A separate ordinance to extend the terms of this bond was tabled until the regular council meeting this coming Wednesday.
If the council chooses, they can extend the financing of the bond through 2010. The option with this bond pertains to the next fiscal year and does not impact this year's budget.
Otherwise, the city must pay the full amount of $13.9 million on the first day of the new fiscal year (July 1) in its next budget, or it will lose the garage property to foreclosure.
If the council does not extend the financing and decides to pay off the bond to avoid forclosure, the full amount will immediately create a hole in next year's budget.
In 2005, the municipal garage was sold for $13.8 million to the Hudson County Improvement Authority (HCIA), a quasi-governmental county agency that tends to help fill city budget gaps with deals like this one.
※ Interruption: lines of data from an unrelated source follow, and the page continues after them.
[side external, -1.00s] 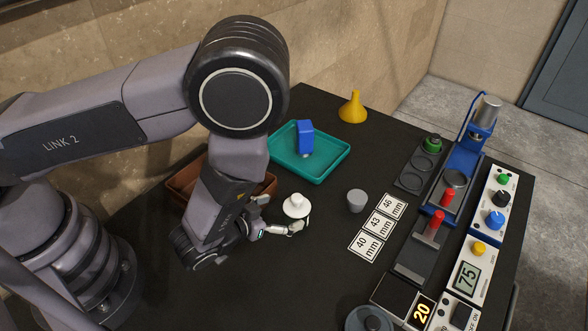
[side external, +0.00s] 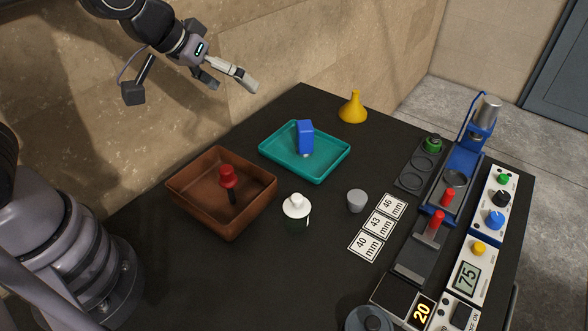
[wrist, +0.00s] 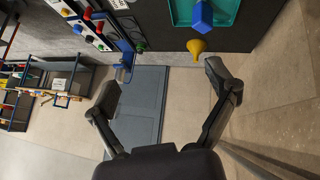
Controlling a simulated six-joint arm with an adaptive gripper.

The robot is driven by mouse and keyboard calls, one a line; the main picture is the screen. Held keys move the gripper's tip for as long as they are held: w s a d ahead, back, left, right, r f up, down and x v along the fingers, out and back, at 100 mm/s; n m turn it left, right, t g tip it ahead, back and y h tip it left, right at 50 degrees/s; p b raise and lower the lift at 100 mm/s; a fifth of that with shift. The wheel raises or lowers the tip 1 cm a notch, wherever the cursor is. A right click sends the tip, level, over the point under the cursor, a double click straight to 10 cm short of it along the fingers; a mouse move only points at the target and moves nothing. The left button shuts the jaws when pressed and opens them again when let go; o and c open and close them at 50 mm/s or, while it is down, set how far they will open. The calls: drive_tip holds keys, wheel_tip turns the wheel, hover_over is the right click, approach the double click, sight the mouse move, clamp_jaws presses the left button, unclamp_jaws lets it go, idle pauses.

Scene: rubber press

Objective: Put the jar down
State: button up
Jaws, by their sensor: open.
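A small jar with a white knobbed top (side external: 296,206) stands upright on the black table, between the brown tray and the grey cup. Its lower part is dark and hard to make out against the table. My gripper (side external: 232,82) is high above the table's back left edge, well away from the jar. Its fingers are spread apart and empty. In the wrist view my gripper (wrist: 165,85) is also open, with nothing between the fingers. The jar does not show in the wrist view.
A brown tray (side external: 190,197) holds a red-handled tool. A teal tray (side external: 333,168) holds a blue block (side external: 305,136). A yellow funnel (side external: 352,108), grey cup (side external: 356,201), number cards (side external: 380,224) and a blue press (side external: 470,140) stand around.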

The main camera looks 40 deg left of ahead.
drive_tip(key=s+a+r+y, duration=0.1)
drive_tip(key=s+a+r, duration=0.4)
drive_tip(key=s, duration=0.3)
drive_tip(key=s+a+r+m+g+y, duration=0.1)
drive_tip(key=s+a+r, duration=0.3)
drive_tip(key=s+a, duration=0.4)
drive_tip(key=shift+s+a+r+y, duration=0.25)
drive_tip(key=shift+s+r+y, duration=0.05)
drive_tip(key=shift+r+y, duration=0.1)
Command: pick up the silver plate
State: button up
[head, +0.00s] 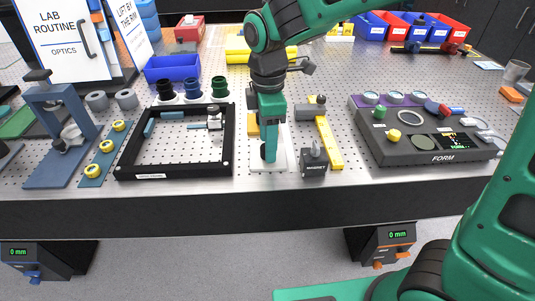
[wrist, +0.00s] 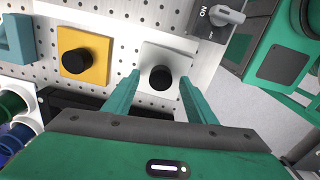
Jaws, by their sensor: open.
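The silver plate (wrist: 152,56) is a pale square with a round black knob (wrist: 160,78) on its middle. In the head view the plate (head: 283,160) lies near the table's front edge, partly hidden behind my gripper. My gripper (wrist: 161,77) is open. In the wrist view its two teal fingertips show on either side of the black knob, with clear space at both. I cannot tell how far down the fingers reach around the knob. In the head view my gripper (head: 268,157) points straight down over the plate.
A yellow plate (wrist: 71,44) with a similar black knob is close by. A magnet base (head: 314,163) and a yellow bar (head: 329,143) stand just right of the plate. A black square frame (head: 172,170) lies left. The grey FORM console (head: 445,157) is farther right.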

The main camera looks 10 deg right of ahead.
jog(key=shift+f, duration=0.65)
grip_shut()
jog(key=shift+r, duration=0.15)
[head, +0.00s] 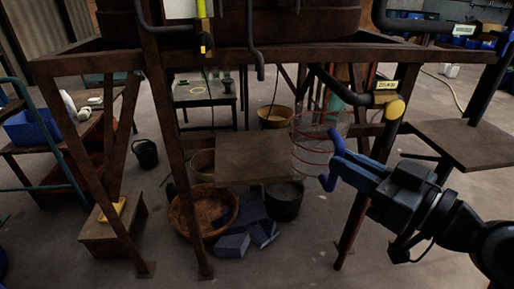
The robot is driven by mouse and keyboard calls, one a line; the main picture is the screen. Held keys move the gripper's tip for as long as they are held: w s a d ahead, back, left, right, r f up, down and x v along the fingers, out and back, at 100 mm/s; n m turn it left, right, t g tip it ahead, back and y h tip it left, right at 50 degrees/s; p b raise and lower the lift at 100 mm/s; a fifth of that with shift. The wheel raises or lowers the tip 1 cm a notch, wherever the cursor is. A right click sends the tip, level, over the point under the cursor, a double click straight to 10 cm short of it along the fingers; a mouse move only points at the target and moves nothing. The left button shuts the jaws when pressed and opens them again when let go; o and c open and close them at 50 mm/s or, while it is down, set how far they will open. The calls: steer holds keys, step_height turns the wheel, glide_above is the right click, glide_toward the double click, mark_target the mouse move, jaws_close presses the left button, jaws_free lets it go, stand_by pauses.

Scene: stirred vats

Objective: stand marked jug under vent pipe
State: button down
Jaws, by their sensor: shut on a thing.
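A clear jug with red rings (311,146) is at the right edge of a brown board (245,157) beneath the vat. My gripper (331,160), with blue fingers, reaches in from the right and is shut on the jug's right side. The jug looks upright and empty; whether its base touches anything is not clear. A dark pipe with an open lower end (257,66) hangs from the vat, above the board and up and left of the jug. I cannot read a label on it, so I cannot tell if it is the vent pipe.
The rusty frame (190,170) has legs on both sides of the board. A labelled pipe with a yellow end (394,108) is above my gripper. A brown table (465,145) is right.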

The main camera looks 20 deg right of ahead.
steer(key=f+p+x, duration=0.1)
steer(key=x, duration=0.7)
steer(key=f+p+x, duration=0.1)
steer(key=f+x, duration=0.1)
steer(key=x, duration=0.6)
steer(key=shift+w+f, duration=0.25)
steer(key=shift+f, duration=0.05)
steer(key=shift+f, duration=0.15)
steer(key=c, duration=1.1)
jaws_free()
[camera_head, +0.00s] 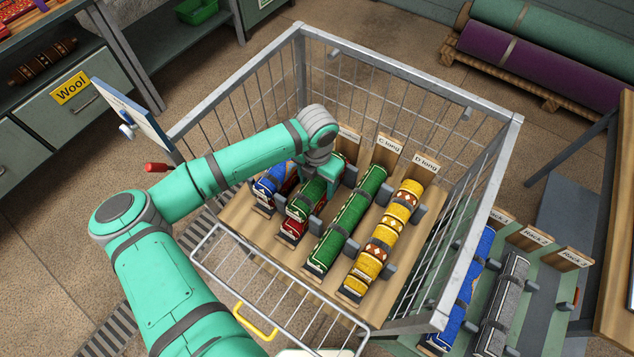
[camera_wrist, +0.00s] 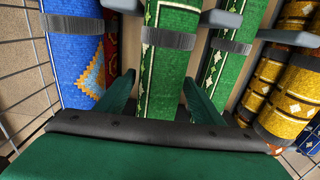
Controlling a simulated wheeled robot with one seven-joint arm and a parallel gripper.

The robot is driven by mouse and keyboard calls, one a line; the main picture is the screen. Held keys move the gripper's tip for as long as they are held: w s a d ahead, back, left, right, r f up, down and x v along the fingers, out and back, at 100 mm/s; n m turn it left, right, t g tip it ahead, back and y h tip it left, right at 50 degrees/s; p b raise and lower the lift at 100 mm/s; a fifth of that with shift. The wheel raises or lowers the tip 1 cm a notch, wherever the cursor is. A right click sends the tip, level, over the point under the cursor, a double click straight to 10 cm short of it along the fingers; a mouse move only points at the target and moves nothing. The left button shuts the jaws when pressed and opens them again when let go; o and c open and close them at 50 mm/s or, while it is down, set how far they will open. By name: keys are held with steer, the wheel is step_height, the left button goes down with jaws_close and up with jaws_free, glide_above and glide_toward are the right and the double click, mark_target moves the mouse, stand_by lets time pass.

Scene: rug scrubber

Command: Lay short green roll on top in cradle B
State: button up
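The short green roll (camera_head: 309,200) has a cream border and a grey band. In the head view it lies over a red roll (camera_head: 293,230) in the second cradle from the left, whose sign is mostly hidden by my arm. My gripper (camera_head: 321,178) points down at the green roll's far part.
A blue roll (camera_head: 272,180) lies left. A long green roll (camera_head: 347,220) in C and a yellow roll (camera_head: 383,238) in D lie right, with grey cradle posts between. Wire cart walls (camera_head: 400,72) enclose the cradles. A rack with blue and grey rolls (camera_head: 503,300) stands outside.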

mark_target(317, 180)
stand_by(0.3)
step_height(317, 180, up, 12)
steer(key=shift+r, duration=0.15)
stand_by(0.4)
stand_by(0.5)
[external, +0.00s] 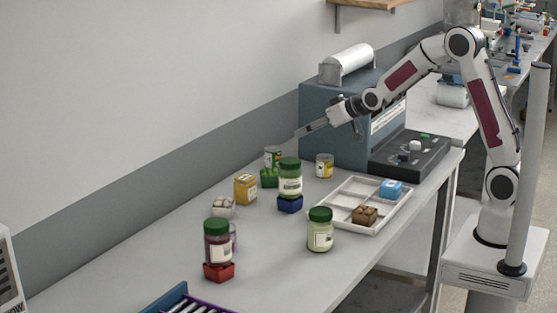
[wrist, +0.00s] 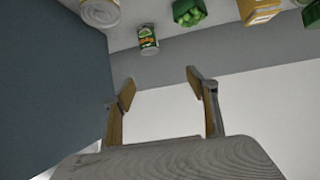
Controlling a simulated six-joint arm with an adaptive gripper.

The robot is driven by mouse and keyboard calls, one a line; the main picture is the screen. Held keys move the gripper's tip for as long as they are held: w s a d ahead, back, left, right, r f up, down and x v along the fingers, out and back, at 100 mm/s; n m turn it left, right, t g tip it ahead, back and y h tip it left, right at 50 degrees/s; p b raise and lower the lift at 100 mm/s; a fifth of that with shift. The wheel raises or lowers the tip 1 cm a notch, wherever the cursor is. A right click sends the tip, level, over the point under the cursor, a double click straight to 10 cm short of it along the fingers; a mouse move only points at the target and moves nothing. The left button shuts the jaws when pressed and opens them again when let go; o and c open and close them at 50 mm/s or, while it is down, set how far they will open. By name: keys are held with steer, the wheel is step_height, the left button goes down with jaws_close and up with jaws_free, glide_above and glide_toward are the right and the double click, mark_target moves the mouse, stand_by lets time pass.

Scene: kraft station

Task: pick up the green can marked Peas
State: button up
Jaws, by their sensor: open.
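The green can (wrist: 148,40) stands on the table near the wall and shows upper centre in the wrist view, with a green label and lettering too small to read surely. In the external view a can with a green and yellow label (external: 273,153) stands behind a green bin and looks like the same one; its lower part is hidden. My gripper (external: 300,132) is above and to the right of it, pointing left toward the wall. In the wrist view my gripper (wrist: 160,83) has its fingers spread and nothing between them. The can is beyond the fingertips, apart from them.
A green bin (wrist: 188,12) is close beside the can. Another can, with a yellow label (external: 324,166), stands to the right. The blue-grey machine (external: 340,110) is near my gripper. Jars with green lids, such as one (external: 290,180), stand in front. A white divided tray (external: 350,190) lies right.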

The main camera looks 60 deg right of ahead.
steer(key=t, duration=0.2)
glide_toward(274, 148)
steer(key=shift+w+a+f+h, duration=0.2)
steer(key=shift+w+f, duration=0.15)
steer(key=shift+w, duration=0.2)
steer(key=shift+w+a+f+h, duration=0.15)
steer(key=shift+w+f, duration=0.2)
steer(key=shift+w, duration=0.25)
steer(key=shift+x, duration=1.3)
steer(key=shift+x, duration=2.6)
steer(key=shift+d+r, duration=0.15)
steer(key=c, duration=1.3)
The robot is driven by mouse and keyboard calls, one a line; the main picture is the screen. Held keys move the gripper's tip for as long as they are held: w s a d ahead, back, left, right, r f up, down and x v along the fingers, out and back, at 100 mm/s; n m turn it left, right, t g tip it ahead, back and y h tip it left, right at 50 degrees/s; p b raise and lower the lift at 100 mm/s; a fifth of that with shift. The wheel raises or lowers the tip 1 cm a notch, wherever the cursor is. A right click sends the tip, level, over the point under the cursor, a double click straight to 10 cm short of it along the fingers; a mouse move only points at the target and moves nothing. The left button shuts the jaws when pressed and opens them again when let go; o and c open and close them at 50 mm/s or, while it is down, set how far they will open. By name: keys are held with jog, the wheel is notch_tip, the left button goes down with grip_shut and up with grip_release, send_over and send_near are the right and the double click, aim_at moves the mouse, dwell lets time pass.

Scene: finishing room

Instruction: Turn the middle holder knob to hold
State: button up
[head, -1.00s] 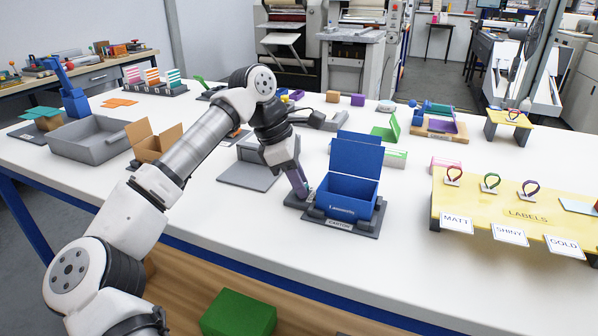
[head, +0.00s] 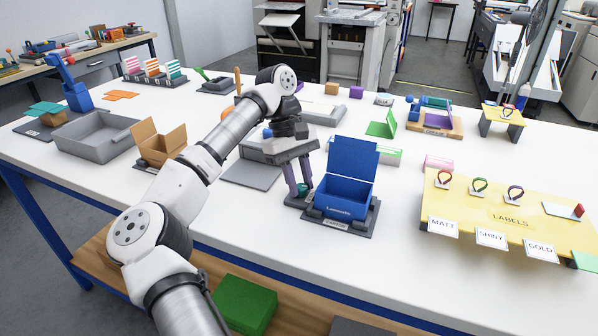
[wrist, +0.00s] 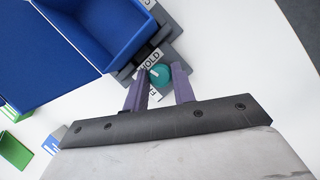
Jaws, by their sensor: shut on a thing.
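A round teal knob (wrist: 160,75) sits on a dark grey holder base (head: 345,229) beside an open blue box (head: 345,190). A HOLD label (wrist: 150,61) lies just beyond the knob in the wrist view. Another label (wrist: 152,94), partly hidden by a finger, lies on its near side. A pale mark shows on the knob's top, but its exact setting is hard to read. My gripper (head: 301,191) points down at the left of the blue box. Its two purple fingers are shut on the knob, one on each side; it also shows in the wrist view (wrist: 160,86).
The blue box and its raised lid stand close on the right of my gripper. A grey tray (head: 75,152) and an open brown carton (head: 150,158) are to the left. A yellow label stand (head: 455,208) is at right. The white tabletop (head: 270,225) in front is clear.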

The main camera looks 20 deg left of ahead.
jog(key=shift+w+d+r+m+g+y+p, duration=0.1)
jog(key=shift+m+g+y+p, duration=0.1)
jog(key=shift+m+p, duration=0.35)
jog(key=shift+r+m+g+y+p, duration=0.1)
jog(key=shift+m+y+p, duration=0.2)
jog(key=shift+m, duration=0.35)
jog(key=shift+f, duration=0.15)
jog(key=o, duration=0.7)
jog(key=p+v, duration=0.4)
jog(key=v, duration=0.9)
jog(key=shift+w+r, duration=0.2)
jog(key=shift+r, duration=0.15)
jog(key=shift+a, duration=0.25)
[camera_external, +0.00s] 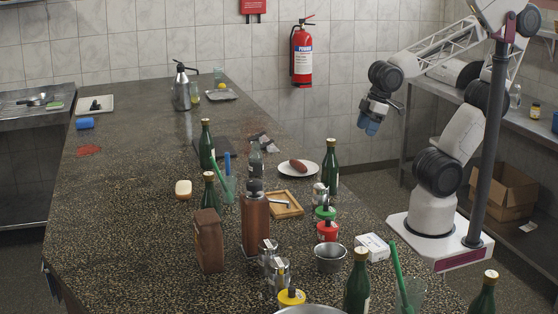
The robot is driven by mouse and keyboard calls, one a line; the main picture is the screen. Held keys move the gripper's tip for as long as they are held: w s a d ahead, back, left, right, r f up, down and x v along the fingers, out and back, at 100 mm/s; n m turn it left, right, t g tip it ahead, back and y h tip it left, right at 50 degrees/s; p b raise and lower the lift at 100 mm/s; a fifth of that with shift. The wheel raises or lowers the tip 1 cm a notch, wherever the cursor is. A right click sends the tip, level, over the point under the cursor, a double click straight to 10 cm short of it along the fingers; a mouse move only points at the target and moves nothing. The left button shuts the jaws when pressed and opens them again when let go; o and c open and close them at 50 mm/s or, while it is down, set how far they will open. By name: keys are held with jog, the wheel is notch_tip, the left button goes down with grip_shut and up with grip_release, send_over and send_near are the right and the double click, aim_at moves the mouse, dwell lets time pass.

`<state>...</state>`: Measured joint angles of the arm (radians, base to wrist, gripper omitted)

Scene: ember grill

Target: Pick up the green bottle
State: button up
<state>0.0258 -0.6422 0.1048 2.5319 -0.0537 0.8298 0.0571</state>
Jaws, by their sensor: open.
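Several green bottles stand upright on the dark speckled counter in the external view. One green bottle (207,145) is at the middle left, another green bottle (209,190) is nearer, and a third green bottle (331,170) is beside a white plate. More stand at the near edge: a green bottle (357,285) and a green bottle (484,294) at the lower right. My gripper (368,128) is raised beyond the counter's right side, near the tiled wall, apart from every bottle. It points down, is open, and holds nothing visible.
Cans, a metal bowl (330,258), a white box (373,247) and glasses with straws stand near the bottles. The counter's left part (120,220) is mostly clear.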

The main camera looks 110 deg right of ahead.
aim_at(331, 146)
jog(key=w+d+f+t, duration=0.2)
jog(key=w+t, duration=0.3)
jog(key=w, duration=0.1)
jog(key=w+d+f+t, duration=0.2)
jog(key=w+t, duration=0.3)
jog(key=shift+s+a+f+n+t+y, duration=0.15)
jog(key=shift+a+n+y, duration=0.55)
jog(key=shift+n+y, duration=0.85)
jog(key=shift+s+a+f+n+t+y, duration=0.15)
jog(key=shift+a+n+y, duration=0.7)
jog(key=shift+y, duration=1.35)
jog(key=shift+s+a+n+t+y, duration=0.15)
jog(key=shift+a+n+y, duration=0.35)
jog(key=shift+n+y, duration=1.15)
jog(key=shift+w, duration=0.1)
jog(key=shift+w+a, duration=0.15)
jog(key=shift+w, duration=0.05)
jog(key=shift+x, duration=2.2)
The HCIA leased the property back by Hoboken for about $250,000, a number equal to the interest on the HCIA's bond.
In the agreement, if the HCIA were to sell the garage, it arranged for Hoboken to reap any profit after the HCIA recouped their initial investment.
The municipal garage has long been a budget gap filler.
This forced the city to bond for $5 million with NW Financial Group to cover a budget line for the anticipated sale.
NW Financial bought out Hoboken's debt with the HCIA, becoming the sole lease holding company for the garage.
The city has been paying NW Financial $100,000 per month to continue using the site, and the Bond Anticipation Notice - $13.9 million, in full - is due on July 1.
Debt service in the budget has risen dramatically, in part, from the continued borrowing against the sale.
The city has tried twice more to seek bids for the garage, with some questionable stipulations.
The last attempt allowed bidders to make offers two ways, with a maximum of nine stories, or with a bid capped at $25.5 million.
The process drew criticism from some, and in the end, the highest offer was disallowed because it proposed more money than the bid process allowed, and more stories to the building than sought.
The winning bidder, S. Hekemian Group, bid $25.5 million and was the only bidder to meet all of the city's requirements.
However, a different developer has filed a lawsuit against the city. MDK Development LLC was one of two other offers, but they did not make an official bid because they said they had concerns about the legality of the bid process. They filed a joint suit with resident Maurice DeGennaro against the city.
The lawsuit is scheduled to go before state Superior Court Judge Edward T. O'Connor on June 26 and, if MDK and DeGennaro win, the bid process will start all over again.
Change of redevelopment plan
The council also approved at its May 22 meeting an ordinance to send the redevelopment plan for the site back to the Planning Board for amendments.
The amendment would allow for the same amount of 240 residential units be built, but at a height of 12 stories on Observer Highway, and eight stories in other sections.